■ Entries provided
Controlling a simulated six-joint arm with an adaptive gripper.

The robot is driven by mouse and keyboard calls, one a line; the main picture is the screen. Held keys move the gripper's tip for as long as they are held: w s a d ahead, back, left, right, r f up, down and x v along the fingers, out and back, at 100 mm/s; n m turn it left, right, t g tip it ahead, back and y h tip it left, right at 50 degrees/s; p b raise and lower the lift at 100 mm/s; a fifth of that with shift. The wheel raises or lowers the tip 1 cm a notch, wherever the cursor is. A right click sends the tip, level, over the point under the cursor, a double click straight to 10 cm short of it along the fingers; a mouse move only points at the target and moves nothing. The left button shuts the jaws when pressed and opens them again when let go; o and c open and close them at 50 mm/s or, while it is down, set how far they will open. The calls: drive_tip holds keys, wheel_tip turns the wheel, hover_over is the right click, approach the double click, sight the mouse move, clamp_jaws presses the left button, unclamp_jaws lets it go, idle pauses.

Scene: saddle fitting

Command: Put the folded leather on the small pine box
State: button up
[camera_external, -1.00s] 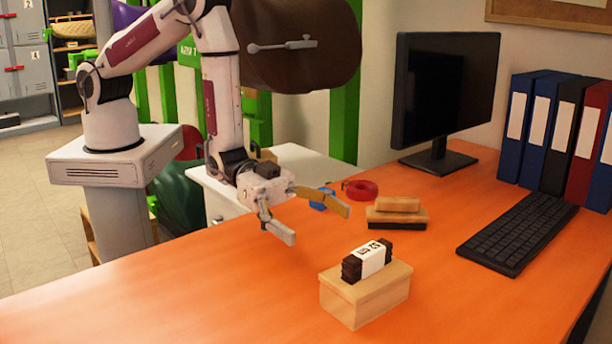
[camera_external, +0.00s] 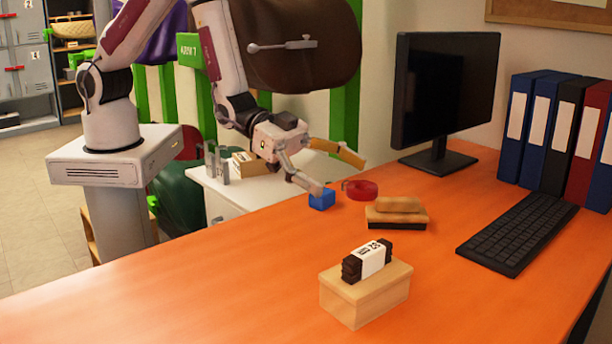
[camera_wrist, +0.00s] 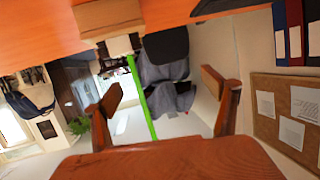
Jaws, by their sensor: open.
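The folded leather (camera_external: 367,261) is a dark brown bundle with a white printed band around it. In the external view it rests on top of the small pine box (camera_external: 365,299) and lies a little diagonally over the lid. The box stands on the front part of the orange desk. My gripper (camera_external: 335,172) is open and empty, above the back edge of the desk, well apart from the leather and the box. Its two spread fingers also show in the wrist view (camera_wrist: 162,92), with nothing between them.
A blue cube (camera_external: 321,199), a red ring (camera_external: 361,190) and a wooden brush (camera_external: 397,213) are near my gripper. A monitor (camera_external: 445,95), a keyboard (camera_external: 517,234) and several binders (camera_external: 540,125) fill the right side. The left of the desk is clear.

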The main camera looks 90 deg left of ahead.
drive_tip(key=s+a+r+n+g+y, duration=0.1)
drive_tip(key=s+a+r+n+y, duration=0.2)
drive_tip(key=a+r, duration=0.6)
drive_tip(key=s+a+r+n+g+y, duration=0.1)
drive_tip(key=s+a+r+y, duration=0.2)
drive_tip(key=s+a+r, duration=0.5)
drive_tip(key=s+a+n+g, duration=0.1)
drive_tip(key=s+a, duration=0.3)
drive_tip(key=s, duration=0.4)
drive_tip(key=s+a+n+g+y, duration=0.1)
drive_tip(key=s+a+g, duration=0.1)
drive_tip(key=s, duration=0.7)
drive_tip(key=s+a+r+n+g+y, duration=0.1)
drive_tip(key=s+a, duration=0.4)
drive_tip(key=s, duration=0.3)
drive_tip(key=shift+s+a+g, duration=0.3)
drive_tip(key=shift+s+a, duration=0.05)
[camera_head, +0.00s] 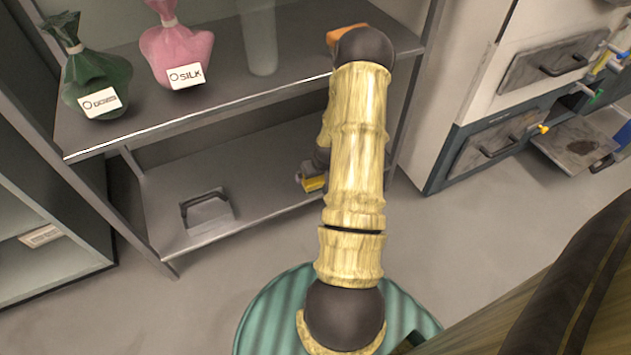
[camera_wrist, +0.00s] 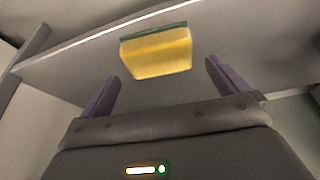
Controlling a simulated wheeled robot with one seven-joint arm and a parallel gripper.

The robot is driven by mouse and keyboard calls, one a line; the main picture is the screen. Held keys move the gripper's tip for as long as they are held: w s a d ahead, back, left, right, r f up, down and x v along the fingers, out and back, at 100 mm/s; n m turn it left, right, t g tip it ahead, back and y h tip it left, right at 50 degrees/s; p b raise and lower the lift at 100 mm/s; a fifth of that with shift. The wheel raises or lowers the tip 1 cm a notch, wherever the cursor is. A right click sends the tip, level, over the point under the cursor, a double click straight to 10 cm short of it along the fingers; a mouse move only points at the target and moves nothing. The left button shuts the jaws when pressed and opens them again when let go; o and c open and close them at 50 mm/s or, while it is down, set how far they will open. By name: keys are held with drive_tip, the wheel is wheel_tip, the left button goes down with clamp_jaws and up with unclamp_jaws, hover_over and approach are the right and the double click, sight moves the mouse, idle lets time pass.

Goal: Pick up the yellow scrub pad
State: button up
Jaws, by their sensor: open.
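The yellow scrub pad (camera_wrist: 156,54) has a dark green layer along one edge. In the wrist view it lies on a grey shelf, ahead of and between my two purple fingers, apart from both. In the head view a small yellow patch of the pad (camera_head: 314,184) shows on the lower shelf, partly hidden by my arm. My gripper (camera_wrist: 161,72) is open and empty, with the pad just beyond its fingertips. In the head view my gripper (camera_head: 300,178) is mostly hidden behind my arm.
A grey dustpan-like object (camera_head: 208,212) lies on the lower shelf (camera_head: 255,165). The upper shelf (camera_head: 215,100) holds a green bag (camera_head: 95,72), a pink bag (camera_head: 178,50), a clear cylinder (camera_head: 259,40) and an orange item (camera_head: 336,36). Drawers (camera_head: 495,142) stand at right.

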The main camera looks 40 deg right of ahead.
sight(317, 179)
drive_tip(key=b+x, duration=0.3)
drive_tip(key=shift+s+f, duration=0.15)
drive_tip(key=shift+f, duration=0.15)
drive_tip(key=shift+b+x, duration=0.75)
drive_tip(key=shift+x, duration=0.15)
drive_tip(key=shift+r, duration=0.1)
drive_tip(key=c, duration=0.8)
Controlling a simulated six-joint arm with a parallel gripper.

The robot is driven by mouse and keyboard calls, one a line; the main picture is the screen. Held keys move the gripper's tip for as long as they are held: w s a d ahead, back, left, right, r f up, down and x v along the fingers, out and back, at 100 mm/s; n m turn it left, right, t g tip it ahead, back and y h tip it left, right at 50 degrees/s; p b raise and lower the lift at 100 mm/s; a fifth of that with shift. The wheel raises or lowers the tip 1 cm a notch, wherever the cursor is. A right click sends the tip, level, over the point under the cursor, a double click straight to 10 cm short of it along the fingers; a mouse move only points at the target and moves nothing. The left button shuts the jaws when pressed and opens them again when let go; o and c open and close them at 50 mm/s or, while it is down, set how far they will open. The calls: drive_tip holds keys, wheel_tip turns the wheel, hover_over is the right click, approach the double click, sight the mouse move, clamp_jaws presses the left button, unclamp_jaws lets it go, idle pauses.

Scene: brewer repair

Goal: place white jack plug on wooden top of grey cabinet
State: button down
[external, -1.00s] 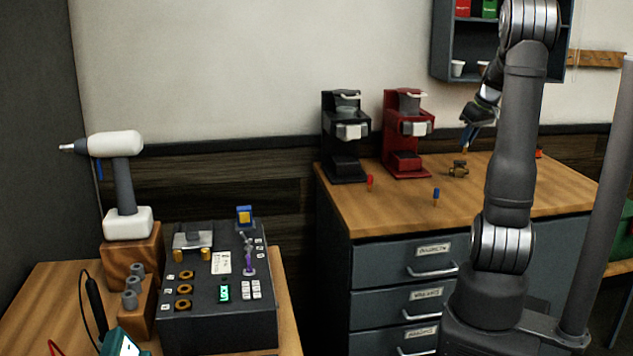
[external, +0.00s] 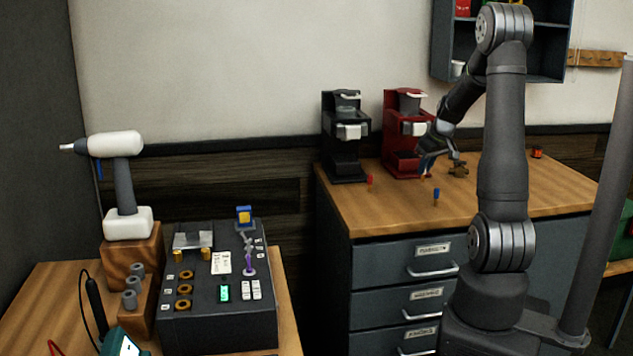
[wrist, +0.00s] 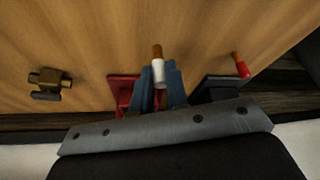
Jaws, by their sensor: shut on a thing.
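The white jack plug (wrist: 158,68), with a copper-brown tip, sits between the blue fingers of my gripper (wrist: 160,82) in the wrist view. My gripper is shut on it, with the tip sticking out past the fingers. In the external view my gripper (external: 427,162) is over the wooden top (external: 395,205) of the grey cabinet (external: 376,262), in front of the red brewer. The plug is too small to make out there, and I cannot tell whether it touches the wood.
A red brewer (external: 404,132) and a black brewer (external: 343,165) stand at the back of the top. A red plug (external: 369,180), a blue plug (external: 436,195) and a brass fitting (external: 459,168) stand near my gripper. The front and right of the top have free room.

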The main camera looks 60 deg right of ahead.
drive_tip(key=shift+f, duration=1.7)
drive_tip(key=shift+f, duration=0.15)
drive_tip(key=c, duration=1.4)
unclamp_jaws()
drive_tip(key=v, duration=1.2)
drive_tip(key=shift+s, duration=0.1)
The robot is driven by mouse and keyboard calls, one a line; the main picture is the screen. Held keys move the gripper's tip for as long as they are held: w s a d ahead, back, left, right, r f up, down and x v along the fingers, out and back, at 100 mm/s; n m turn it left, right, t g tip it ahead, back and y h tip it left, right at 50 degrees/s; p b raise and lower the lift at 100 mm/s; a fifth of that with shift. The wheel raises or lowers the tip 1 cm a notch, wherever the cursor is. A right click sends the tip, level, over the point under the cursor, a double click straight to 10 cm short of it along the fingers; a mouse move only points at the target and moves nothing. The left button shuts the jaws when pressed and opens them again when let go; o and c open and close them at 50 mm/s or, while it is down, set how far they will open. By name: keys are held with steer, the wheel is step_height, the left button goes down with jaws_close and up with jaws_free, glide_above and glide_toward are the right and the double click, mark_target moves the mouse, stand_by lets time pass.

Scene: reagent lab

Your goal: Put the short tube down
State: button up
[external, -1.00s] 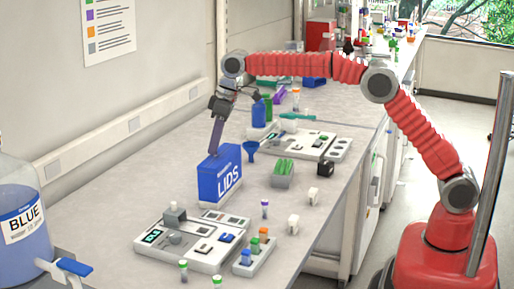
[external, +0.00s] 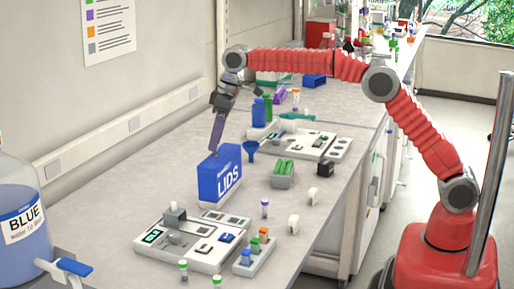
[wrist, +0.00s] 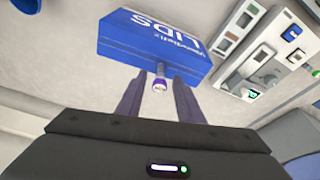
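The short tube (wrist: 160,84), with a purple and white cap, shows in the wrist view between the tips of my gripper's fingers. It appears to stand by the blue LIDS box (wrist: 152,45), with visible gaps to both fingers. My gripper (wrist: 159,82) is open. In the external view my gripper (external: 215,152) points down, just above and behind the left end of the LIDS box (external: 220,178). The short tube is not visible there, probably hidden by the box.
A grey device panel (external: 190,245) lies in front of the box, with a tray of capped tubes (external: 247,262) beside it. Another purple-capped tube (external: 265,208) stands to the right. A blue funnel (external: 251,148) and blue bottle (external: 258,113) stand behind.

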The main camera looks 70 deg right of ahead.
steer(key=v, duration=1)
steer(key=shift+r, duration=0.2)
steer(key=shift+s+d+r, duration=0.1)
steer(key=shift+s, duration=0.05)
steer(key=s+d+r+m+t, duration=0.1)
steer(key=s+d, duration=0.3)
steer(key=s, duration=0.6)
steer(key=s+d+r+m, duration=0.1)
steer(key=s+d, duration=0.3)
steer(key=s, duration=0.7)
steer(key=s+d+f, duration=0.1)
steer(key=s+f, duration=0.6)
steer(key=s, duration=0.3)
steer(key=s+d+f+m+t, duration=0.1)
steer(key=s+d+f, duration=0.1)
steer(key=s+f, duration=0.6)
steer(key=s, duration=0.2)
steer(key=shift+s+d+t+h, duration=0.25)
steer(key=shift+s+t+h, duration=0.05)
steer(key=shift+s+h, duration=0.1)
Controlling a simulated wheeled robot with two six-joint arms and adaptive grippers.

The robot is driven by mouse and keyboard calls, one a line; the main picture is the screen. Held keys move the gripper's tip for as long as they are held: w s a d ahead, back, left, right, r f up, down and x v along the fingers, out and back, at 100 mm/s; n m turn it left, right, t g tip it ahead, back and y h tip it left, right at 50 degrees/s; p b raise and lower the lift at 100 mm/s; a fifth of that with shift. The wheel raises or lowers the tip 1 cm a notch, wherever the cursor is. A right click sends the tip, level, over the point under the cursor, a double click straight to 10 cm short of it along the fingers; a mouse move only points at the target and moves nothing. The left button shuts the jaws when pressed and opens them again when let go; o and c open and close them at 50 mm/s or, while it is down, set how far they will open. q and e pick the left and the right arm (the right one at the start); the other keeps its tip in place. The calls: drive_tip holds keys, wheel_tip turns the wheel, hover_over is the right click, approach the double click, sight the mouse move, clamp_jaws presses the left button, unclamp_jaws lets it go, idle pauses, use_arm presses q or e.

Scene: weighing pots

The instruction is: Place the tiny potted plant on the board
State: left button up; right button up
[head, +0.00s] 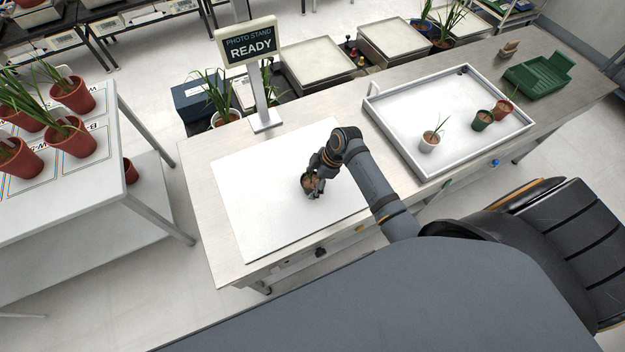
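The white board (260,222) lies flat on the table in front of the "PHOTO STAND READY" sign. My right gripper (313,187) points down over the right part of the board. Its fingers are closed around a tiny potted plant (309,181), of which a brown top and a bit of green show. The fingers hide most of the pot. I cannot tell whether its base touches the board. My left gripper is not in view.
The sign (249,45) stands behind the board. A green tray (538,76) lies at far right. The board's left half is clear.

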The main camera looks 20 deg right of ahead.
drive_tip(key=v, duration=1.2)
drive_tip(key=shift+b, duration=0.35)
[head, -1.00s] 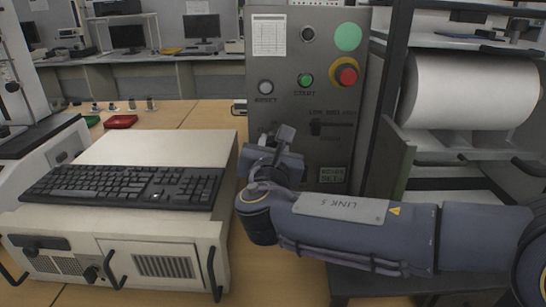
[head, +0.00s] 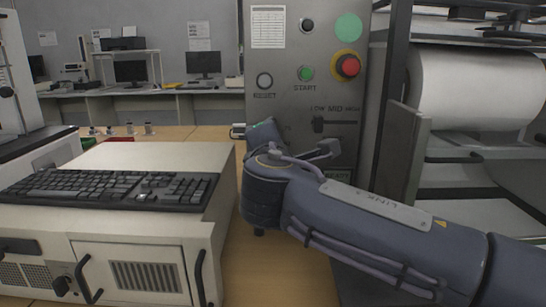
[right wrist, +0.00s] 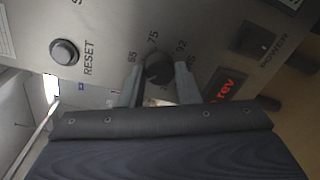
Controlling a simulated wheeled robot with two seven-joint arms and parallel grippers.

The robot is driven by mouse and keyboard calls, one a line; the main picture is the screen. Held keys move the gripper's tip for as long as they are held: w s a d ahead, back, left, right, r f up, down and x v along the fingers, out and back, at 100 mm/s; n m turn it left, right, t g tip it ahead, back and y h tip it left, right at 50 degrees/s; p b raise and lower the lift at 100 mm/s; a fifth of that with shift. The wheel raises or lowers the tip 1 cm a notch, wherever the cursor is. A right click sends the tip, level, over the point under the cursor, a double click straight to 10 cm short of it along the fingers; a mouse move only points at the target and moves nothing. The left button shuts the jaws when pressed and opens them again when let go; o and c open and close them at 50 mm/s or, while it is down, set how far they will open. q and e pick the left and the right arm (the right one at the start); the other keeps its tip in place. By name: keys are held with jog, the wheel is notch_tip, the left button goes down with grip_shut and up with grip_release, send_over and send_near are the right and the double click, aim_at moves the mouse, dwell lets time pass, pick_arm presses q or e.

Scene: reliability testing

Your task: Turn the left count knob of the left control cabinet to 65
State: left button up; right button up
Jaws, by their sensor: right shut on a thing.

■ Problem statement
Pick out, from the lines above, every one that contains the string "parallel".

■ Problem solution
Controlling a simulated wheeled robot with one seven-joint arm and a parallel gripper.
Controlling a simulated six-joint arm with a parallel gripper.
Controlling a simulated wheeled robot with two seven-joint arms and parallel grippers.

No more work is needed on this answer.